INFORMATION PROVIDED
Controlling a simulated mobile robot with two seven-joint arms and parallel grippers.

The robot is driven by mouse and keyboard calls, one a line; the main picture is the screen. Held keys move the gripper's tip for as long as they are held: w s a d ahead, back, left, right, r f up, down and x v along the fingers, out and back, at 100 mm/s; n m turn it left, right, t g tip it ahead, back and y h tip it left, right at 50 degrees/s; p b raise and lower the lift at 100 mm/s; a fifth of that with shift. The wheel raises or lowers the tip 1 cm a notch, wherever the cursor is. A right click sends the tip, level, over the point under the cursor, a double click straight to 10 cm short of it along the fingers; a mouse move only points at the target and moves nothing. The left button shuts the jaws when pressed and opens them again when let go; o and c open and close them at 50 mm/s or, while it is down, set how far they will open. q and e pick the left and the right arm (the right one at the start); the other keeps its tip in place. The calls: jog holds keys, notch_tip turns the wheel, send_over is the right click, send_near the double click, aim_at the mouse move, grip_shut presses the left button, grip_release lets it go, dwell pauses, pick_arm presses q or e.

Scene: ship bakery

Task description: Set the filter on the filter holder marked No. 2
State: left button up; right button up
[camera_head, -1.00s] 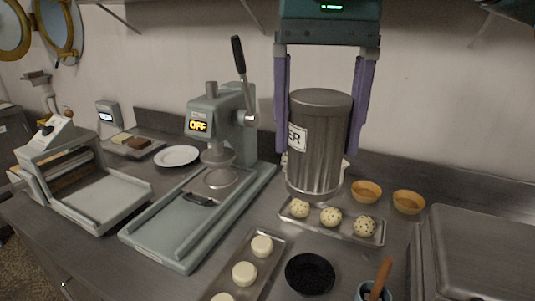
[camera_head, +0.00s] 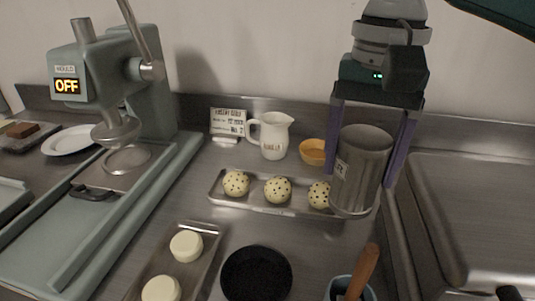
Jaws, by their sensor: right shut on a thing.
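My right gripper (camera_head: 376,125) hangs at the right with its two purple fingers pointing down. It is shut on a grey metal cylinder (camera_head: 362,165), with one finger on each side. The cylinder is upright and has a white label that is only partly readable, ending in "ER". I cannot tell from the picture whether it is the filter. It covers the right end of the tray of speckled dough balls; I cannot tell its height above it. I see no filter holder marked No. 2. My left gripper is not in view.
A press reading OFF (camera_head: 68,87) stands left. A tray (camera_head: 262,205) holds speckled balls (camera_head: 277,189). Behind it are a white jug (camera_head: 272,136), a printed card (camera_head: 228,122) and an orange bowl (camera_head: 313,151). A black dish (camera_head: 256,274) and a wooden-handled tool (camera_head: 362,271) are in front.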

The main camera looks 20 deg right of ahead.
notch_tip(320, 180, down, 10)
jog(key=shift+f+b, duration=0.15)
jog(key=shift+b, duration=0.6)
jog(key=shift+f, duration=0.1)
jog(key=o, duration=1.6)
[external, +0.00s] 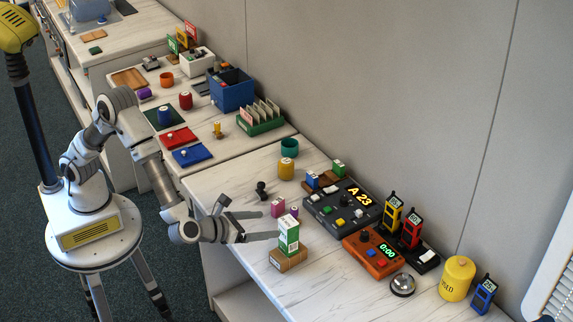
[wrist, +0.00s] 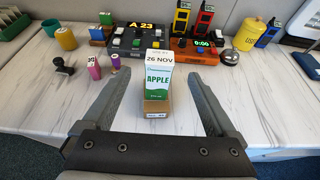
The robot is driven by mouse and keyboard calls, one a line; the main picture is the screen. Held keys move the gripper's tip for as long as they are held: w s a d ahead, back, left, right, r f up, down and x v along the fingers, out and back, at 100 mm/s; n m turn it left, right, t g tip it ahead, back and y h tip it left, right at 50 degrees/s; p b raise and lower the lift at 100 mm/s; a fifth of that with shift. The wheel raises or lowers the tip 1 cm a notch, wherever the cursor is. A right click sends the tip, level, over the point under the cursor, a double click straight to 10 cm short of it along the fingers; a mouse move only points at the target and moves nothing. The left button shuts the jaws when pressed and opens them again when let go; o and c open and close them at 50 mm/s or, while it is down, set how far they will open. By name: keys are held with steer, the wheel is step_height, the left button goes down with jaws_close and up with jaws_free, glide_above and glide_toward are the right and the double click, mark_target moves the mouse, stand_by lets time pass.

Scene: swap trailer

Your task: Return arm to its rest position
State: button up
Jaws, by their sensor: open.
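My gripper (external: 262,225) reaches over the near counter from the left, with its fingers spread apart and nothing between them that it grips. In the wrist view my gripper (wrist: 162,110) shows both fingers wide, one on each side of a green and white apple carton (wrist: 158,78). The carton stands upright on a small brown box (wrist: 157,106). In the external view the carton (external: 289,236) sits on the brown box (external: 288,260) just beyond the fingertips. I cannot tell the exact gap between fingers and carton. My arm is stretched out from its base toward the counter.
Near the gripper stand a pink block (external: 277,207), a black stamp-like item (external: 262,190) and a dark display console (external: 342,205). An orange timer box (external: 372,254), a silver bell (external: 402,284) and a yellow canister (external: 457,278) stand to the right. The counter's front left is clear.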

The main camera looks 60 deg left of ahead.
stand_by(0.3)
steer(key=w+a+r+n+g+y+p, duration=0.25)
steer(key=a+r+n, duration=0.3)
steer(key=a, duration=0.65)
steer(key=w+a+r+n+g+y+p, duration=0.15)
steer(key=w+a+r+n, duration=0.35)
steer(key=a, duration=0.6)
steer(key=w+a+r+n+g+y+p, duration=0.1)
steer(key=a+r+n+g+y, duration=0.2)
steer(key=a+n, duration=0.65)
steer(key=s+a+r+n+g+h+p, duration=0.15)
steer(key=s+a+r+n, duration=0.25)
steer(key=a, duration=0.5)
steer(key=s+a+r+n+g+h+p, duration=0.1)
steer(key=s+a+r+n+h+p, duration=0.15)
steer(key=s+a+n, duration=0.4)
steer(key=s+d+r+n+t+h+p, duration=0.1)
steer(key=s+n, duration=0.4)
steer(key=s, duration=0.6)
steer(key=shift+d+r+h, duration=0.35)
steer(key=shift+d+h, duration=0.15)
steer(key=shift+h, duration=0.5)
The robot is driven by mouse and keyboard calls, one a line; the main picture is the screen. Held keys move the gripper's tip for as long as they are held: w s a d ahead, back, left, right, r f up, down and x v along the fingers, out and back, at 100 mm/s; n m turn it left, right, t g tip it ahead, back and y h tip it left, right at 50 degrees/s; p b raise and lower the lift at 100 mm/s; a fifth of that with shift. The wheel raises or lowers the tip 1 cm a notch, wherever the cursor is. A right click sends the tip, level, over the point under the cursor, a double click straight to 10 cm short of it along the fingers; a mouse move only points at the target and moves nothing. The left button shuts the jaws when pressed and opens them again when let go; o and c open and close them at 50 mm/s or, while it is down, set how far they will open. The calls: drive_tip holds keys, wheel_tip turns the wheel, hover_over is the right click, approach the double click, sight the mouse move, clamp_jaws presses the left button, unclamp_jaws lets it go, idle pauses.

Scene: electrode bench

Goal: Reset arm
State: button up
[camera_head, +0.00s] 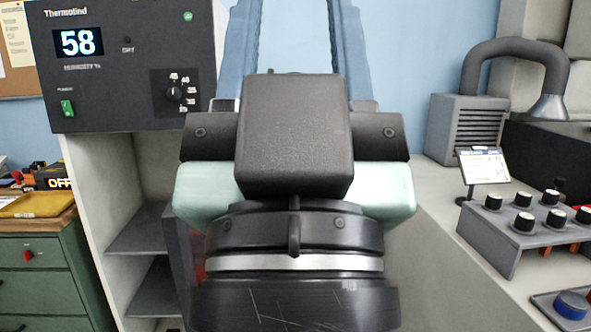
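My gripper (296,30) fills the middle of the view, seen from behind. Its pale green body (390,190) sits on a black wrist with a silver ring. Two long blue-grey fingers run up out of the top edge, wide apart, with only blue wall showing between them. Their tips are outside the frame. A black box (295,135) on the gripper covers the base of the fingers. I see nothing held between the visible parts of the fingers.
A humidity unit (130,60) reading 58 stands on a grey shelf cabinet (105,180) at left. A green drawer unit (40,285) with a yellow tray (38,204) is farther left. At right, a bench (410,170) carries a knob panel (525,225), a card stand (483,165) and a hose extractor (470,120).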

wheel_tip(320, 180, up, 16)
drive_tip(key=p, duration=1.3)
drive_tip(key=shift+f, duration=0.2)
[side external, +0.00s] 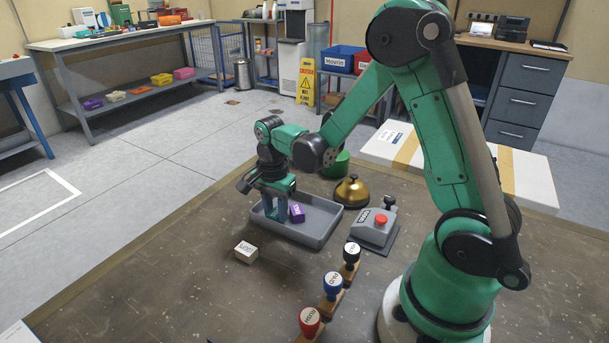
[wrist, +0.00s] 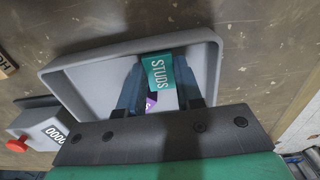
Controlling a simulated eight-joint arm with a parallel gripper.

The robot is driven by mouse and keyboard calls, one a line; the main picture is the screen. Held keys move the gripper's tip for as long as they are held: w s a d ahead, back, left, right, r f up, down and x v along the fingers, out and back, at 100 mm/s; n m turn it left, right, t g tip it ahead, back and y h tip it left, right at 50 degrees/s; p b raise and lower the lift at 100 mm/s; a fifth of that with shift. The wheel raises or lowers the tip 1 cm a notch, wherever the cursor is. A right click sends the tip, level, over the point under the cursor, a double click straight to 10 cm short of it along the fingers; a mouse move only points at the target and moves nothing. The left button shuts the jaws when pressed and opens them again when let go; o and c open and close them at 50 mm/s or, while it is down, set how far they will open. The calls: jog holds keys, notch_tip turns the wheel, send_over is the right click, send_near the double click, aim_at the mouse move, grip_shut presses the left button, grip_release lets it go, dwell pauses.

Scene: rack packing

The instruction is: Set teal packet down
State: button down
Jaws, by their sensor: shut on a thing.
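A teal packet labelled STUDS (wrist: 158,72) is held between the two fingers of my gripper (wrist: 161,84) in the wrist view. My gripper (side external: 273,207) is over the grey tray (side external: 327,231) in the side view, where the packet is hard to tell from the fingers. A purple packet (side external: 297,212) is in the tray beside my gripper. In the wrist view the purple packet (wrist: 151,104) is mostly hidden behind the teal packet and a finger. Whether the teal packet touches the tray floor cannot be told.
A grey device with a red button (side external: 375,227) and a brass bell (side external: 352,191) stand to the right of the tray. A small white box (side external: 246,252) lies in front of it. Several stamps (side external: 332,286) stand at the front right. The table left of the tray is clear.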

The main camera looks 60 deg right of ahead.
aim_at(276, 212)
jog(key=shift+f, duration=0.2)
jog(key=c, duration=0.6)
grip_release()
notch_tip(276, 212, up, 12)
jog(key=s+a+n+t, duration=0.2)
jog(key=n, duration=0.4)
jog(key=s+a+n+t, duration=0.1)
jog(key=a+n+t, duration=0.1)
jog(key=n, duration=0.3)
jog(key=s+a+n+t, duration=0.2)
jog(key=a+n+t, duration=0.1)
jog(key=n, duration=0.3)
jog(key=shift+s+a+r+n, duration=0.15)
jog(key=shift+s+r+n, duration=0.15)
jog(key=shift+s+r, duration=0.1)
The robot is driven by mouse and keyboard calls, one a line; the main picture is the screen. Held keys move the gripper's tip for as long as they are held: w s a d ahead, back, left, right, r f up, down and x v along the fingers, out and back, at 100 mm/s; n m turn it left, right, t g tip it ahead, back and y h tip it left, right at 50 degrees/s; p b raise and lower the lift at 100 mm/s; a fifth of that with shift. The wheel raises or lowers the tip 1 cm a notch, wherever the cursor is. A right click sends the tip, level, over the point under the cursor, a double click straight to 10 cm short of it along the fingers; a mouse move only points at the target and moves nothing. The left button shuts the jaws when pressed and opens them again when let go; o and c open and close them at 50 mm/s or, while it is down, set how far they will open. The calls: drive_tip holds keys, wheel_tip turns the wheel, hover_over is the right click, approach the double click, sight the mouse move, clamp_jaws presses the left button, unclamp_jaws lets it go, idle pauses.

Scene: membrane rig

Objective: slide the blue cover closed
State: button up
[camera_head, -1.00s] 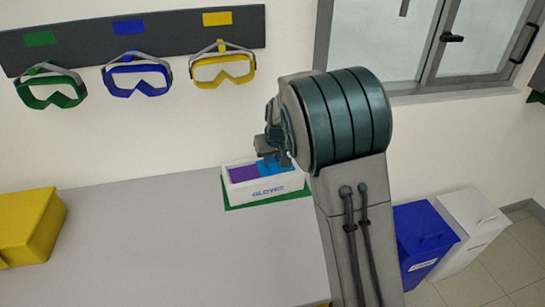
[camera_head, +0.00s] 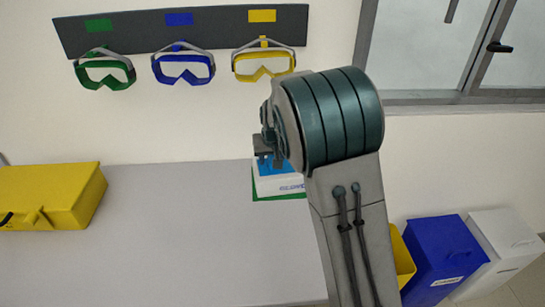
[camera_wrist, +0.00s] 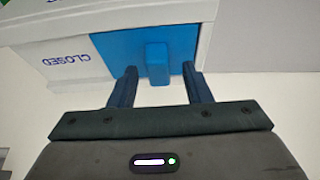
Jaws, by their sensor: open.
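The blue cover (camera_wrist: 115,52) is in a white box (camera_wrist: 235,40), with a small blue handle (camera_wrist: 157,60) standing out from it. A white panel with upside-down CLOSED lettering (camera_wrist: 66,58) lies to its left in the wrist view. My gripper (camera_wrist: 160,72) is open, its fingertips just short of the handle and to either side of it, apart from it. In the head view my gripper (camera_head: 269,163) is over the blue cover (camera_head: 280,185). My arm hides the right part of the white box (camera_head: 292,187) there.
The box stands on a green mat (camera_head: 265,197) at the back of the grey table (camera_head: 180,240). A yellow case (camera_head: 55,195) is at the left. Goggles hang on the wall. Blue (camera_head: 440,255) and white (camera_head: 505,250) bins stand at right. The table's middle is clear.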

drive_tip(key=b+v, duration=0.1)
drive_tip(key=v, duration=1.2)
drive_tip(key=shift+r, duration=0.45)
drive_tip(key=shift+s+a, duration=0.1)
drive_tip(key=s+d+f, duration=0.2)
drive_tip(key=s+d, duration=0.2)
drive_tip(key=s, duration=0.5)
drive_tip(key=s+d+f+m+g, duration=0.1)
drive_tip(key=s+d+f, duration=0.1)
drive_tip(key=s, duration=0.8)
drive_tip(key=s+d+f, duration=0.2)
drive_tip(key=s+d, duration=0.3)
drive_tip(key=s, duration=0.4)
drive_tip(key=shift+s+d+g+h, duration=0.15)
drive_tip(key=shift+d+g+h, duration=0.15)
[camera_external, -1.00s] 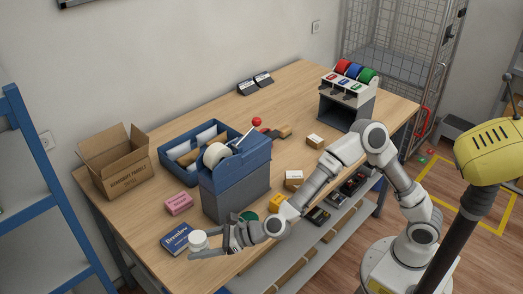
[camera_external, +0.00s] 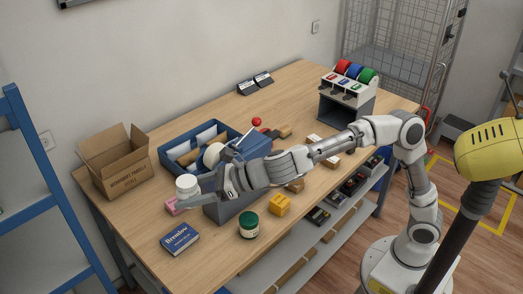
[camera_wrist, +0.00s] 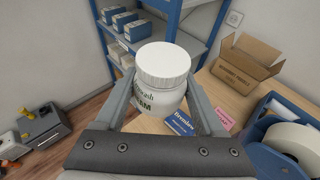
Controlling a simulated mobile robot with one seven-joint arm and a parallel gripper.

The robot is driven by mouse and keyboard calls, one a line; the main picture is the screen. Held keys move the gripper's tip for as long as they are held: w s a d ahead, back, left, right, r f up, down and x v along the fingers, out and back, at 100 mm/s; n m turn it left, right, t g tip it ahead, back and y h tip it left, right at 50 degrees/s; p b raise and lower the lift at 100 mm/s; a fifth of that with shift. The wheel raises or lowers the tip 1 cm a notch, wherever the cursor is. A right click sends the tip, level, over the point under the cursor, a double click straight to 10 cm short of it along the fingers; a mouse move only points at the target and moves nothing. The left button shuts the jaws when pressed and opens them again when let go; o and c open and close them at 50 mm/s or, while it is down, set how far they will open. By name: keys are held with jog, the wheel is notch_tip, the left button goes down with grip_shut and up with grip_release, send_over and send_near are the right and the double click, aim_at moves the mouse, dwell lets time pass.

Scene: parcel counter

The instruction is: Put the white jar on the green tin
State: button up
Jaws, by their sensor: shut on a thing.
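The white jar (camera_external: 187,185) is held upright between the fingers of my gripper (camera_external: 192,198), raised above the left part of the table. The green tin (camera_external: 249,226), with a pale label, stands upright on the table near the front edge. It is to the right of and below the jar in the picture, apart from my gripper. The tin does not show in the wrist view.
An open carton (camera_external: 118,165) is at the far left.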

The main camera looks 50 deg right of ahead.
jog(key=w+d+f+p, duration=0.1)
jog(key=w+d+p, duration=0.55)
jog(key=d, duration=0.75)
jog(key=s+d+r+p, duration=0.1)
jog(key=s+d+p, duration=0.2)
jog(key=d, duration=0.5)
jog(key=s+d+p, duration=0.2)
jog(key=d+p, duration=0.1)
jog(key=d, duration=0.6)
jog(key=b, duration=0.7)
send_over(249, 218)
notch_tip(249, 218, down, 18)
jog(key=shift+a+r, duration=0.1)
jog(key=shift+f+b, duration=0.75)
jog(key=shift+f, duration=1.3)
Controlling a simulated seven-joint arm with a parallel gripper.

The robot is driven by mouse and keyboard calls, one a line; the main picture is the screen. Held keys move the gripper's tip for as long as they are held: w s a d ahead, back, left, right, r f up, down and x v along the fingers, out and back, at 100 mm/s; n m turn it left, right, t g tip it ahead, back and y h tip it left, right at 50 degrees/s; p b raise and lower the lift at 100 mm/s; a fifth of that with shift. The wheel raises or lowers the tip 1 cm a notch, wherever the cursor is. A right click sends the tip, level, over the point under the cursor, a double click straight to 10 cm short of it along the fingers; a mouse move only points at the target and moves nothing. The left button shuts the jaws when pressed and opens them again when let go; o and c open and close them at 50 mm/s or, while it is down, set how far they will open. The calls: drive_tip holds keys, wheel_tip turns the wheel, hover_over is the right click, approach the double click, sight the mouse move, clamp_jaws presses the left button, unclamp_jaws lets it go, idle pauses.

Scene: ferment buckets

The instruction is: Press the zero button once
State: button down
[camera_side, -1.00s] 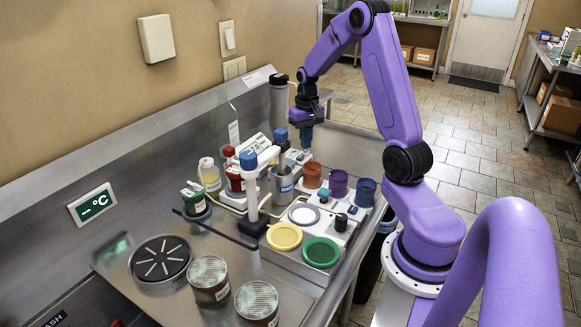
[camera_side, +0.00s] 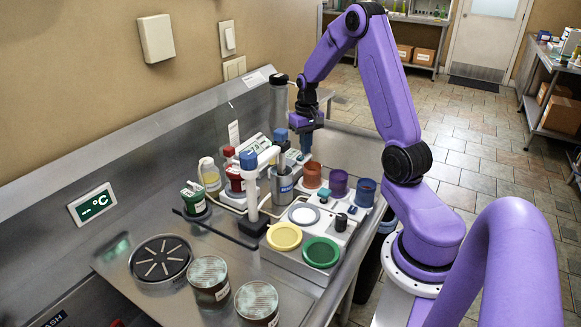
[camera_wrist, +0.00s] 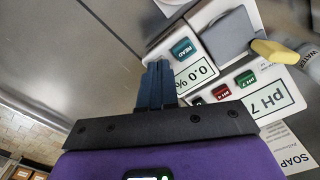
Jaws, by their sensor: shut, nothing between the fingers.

TASK REQUIREMENTS
Where a line in the material above holds "seven", copy that line.

TASK ANSWER
Controlling a simulated mobile robot with two seven-joint arms and parallel grippers.
Controlling a simulated mobile robot with one seven-joint arm and a parallel gripper.
Controlling a simulated seven-joint arm with a parallel gripper.

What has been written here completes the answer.